Such is the strictness of censorship in Iran that filmmakers are frequently forced to couch their themes in kid-pic terms - not the sentimental drivel that Hollywood peddles as the magic of childhood, but sensitive, insightful studies of the world from a viewpoint too often overlooked by preoccupied adults and creatively unfettered sophisticates.
Unlike Majid Majidi's sharp urban satire The Children Of Heaven (1997), this gloriously photographed follow-up is more like a rural fairytale, but there's nothing fanciful or trite about either its tone or message, even if blind eight year-old Mohammad may try to catch the wind, risk life and limb to restore a fallen fledgling to its nest and find beauty in the least expected places.
Although its roots lie in the legend of Abraham and Isaac, the story bears contemporary comparison with Takeshi Kitano's Kikujiro (1999), in which another rascally grown-up is forced to rethink his priorities through contact with an untainted child. But instead of exploiting the lad, Hashem, his widowed, coal-mining father, simply wants shut of him, as he stands in the way of a lucrative marriage to the much younger daughter of an affluent family.

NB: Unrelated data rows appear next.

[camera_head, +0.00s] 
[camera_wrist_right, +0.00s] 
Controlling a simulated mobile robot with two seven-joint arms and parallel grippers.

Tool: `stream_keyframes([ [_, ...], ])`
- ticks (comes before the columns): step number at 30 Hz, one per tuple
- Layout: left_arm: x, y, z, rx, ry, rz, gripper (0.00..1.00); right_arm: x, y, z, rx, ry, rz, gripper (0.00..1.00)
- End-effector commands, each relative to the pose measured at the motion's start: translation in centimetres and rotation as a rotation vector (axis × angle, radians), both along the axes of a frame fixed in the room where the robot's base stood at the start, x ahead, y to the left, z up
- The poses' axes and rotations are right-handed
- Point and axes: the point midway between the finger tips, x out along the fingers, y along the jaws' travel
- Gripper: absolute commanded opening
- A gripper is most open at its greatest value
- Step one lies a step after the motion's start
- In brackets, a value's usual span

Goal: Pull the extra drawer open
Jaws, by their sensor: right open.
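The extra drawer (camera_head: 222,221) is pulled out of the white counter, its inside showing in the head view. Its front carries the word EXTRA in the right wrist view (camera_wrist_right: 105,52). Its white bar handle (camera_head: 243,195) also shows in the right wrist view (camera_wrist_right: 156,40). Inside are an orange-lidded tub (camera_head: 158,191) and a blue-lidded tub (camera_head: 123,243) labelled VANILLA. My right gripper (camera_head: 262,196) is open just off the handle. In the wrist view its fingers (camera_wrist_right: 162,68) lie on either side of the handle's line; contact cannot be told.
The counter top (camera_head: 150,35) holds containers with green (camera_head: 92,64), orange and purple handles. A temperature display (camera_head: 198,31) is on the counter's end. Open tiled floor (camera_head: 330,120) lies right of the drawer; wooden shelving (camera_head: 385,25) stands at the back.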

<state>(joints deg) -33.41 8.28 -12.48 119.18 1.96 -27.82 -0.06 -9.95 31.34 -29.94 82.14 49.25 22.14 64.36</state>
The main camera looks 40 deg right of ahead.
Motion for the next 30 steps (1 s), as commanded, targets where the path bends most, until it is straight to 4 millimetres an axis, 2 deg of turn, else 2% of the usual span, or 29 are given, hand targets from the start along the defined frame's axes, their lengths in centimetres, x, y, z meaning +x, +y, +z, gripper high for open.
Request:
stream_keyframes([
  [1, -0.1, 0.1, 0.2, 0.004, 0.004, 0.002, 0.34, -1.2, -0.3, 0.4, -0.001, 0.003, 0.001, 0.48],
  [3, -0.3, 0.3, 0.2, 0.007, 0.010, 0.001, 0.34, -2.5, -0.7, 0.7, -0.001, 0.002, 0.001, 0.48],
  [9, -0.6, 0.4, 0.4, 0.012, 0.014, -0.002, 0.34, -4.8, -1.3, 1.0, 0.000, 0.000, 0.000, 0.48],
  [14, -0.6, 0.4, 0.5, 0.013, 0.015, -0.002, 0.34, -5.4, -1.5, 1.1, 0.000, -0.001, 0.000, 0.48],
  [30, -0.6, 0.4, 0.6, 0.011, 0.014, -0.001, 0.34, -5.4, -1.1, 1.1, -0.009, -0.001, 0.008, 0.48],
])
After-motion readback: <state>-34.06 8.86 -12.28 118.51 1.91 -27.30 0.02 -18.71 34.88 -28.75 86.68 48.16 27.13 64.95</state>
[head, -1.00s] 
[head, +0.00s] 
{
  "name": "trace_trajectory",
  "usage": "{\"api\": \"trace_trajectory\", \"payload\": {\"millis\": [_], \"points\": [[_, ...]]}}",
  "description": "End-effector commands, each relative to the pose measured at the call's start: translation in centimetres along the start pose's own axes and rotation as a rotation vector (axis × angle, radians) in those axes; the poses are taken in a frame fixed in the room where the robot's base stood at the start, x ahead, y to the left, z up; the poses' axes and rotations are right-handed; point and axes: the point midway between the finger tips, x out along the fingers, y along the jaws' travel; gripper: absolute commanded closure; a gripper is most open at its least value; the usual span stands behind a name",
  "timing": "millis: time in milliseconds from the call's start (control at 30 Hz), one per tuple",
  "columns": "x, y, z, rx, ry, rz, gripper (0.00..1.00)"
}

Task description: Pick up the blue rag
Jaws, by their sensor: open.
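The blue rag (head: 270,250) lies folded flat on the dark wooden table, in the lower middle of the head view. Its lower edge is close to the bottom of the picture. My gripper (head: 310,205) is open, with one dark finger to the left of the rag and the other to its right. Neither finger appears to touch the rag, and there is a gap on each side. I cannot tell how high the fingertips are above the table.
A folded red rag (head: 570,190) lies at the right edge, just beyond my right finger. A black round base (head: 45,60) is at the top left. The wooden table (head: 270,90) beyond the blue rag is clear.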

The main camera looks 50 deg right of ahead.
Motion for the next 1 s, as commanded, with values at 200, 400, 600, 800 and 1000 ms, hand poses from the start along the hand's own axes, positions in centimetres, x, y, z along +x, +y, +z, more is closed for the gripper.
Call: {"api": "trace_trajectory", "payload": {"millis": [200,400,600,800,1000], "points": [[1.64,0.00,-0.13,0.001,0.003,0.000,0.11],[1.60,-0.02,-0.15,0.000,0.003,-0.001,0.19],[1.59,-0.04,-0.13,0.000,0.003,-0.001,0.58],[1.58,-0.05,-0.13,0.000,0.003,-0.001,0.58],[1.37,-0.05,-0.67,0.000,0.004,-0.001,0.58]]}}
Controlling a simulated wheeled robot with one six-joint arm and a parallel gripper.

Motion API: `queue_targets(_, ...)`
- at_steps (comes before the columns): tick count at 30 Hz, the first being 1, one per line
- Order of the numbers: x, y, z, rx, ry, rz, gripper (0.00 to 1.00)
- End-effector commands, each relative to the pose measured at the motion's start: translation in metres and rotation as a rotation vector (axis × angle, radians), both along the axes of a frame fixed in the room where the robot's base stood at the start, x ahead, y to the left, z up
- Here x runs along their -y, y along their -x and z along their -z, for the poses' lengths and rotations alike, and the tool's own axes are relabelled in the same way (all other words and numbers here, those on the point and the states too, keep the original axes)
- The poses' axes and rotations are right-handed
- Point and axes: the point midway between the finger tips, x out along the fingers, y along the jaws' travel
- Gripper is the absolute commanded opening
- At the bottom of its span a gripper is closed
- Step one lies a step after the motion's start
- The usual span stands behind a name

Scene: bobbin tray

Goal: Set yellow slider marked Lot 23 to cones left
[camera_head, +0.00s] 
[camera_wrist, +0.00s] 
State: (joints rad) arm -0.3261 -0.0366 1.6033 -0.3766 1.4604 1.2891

With his materialistic obsessions, Hashem comes in for most of Majidi's reproval. But his potential in-laws, supposedly devout Muslim pillars of the community, scarcely appear in a better light. Indeed, the film condemns patriarchal intolerance by having only the disenfranchised (Mohammad's gran and sisters) and the disadvantaged (the blind carpenter) treat the boy with kindness. Aside from its social and spiritual aspects, this is also a highly sensual experience, in the purest meaning of the word. By lingering on the boy's fingertips, as he explores everything from pebbles to alfalfa stalks, Majidi succeeds in making cinema tactile. For a film with so much to recommend it, this is its crowning achievement.